═════ Raw data
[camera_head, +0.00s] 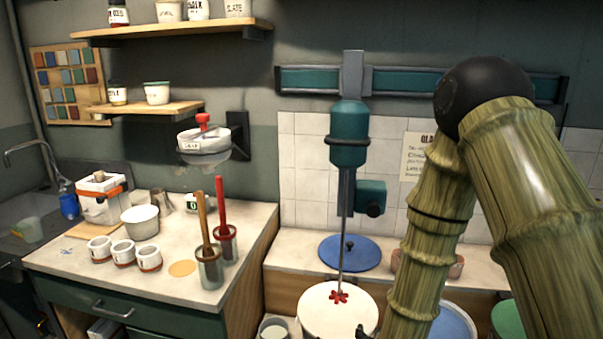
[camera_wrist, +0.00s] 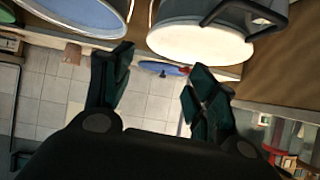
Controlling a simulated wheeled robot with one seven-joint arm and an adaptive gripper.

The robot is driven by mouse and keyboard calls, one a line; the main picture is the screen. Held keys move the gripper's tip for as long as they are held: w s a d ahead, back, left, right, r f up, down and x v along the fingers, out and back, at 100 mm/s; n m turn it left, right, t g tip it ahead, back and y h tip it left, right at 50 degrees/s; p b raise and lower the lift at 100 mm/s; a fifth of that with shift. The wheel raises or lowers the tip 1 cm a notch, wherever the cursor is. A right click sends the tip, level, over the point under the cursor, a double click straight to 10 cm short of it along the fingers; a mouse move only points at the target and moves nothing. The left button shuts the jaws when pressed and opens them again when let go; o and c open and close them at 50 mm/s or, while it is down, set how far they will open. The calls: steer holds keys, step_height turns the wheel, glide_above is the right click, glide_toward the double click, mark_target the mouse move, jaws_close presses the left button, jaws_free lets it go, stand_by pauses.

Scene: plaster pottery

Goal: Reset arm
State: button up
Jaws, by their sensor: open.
══════════
*Directive:* In the listing above, count each line that holds the string "button". Give the number only.

*Task response:* 2